FAO (2001) memperkirakan kerugian Indonesia dari perikanan ilegal tersebut mencapai sekitar US$ 4 milyar. Aktivitas perikanan ilegal, negara dirugikan Rp 30 triliyun setiap tahunnya.Perkembangan harga ikan rata-rata setiap tahunnya berkisar antara US$ 1.000 sampai US$ 2.000 per ton ikan. Dengan asumsi harga ikan rata-rata sebesar US$ 1.000 per ton, diperkirakan jumlah ikan yang dicuri mencapai sekitar 4 juta ton per tahun. Sementara itu apabila harga ikan rata-rata diasumsikan sekitar US$ 2.000 per ton maka jumlah ikan yang dicuri tersebut mencapai kisaran 2 juta ton per tahun. Terlebih lagi, apabila diasumsikan rata-rata tonase kapal ilegal yang menangkap ikan di perairan Indonesia mencapai 200 ton dan setiap tahunnya melakukan 4 kali trip penangkapan, maka jumlah kapal ilegal mencapai sekitar 2.500 sampai dengan 5.000 kapal per tahun.

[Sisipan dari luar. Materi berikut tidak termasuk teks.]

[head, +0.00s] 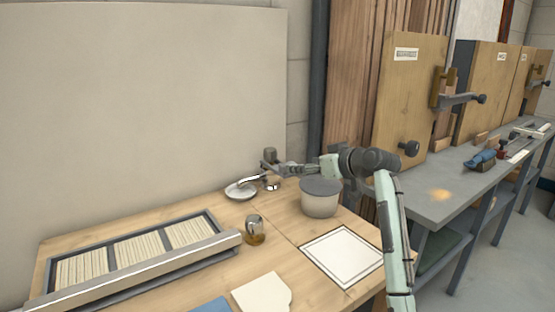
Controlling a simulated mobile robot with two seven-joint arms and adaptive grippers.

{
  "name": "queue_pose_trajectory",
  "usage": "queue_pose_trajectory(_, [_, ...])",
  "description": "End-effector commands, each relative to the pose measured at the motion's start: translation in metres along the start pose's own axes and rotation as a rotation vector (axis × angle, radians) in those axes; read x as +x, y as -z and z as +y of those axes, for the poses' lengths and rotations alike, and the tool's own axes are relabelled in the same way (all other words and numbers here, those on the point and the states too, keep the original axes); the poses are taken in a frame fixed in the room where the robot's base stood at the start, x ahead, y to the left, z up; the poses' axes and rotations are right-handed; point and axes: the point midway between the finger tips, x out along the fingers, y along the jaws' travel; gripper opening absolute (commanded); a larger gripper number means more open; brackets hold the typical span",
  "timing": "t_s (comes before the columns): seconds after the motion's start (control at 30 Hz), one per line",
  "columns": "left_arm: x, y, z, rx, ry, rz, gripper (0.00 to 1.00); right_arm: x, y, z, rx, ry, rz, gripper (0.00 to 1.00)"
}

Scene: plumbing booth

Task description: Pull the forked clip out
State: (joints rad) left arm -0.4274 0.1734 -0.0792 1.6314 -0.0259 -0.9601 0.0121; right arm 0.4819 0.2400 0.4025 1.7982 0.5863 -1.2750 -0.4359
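My right arm reaches in from the lower right, and its gripper (279,169) is at a small dark upright fitting (270,155) at the back of the wooden table. A thin white curved piece (252,180), possibly the forked clip, shows just below and left of the gripper, above a pale round dish (240,191). It is too small to tell whether the fingers touch it or are closed on anything. My left gripper is not in view.
A grey-lidded pot (320,197) stands under my right forearm. A small glass jar (255,230), a slatted tray (130,262) and a white square mat (342,256) occupy the wooden table (215,280). A grey bench (440,195) with wooden cabinets stands at right.

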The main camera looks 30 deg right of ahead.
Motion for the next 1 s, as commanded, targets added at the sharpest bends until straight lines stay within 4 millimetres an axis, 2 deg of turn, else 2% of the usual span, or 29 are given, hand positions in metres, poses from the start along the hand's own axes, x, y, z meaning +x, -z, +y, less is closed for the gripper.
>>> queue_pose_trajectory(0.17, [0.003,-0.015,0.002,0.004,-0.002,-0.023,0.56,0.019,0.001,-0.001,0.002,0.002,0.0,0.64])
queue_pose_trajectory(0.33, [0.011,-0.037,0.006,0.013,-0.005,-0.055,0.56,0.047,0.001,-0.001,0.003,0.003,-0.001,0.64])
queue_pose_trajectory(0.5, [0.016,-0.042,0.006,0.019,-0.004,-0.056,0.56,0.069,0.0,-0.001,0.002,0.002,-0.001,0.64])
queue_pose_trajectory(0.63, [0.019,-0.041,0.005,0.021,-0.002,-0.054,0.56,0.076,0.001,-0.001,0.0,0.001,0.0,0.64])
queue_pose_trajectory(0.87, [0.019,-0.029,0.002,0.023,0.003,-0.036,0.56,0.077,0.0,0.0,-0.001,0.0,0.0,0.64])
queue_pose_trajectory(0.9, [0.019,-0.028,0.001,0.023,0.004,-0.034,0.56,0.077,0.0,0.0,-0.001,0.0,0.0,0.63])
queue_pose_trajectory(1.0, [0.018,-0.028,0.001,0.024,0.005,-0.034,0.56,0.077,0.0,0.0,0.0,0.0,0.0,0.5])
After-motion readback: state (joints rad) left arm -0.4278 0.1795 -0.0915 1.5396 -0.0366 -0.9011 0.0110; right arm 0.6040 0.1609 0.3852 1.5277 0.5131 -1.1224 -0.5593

Hingga kini pemberantasan praktek perikanan illegal belum juga menunjukkan tanda-tanda yang menggembirakan, bahkan semakin memprihatinkan. Salah satu buktinya, Maret 2006 lalu hasil verifikasi Direktorat Jenderal Perikanan Tangkap DKP menunjukkan 94 % tanda peralihan kepemilikan kapal (deletion certificate)  yang berhasil diklarifikasi adalah palsu. Lebih buruk lagi, pada semester pertama 2007 (Januari – Juni), puluhan kapal dari berbagai negara telah ditemukan kembali melakukan praktek pencurian ikan di perairan Indonesia. Perikanan ilegal tersebut mencakup pencurian ikan, yaitu kapal asing menangkap ikan di Indonesia dan tidak memiliki izin atau tidak memiliki dokumen keimigrasian perikanan yang tidak diatur, karena melanggar peraturan perundangan yang telah ditetapkan seperti menggunakan alat tangkap trawl, bom, atau memasuki wilayah tangkap yang tidak sesuai dengan izin yang telah diberikan; serta perikanan yang tidak dilaporkan, karena memuat dan memindahkan ikan di tengah laut atau menjual ikan dijual ke negara lain, atau kegiatan lain yang menyebabkan tangkapan ikan tersebut tidak dilaporkan.
Jumlah kegiatan perikanan ilegal begitu fantastis. Pada tahun 2003, DKP menduga terdapat sekitar 5.000 kapal asing yang tidak memiliki izin beroperasi di perairan Indonesia, yang kemudian berhasil ditertibkan hingga 4.000 kapal asing melalui perizinan. Namun demikian, kenyataan di lapangan menunjukkan perikanan ilegal terus terjadi dari tahun ke tahun. Kapal asing yang melakukan kegiatan perikanan ilegal biasanya melangsungkan operasinya di wilayah perbatasan dan perairan internasional, antara lain:
1.      Perairan Timur Indonesia, seperti:
a.       Perairan Papua (Sorong, Teluk Bintuni, Fakfak, Kaimana, Merauke, Perairan Arafuru)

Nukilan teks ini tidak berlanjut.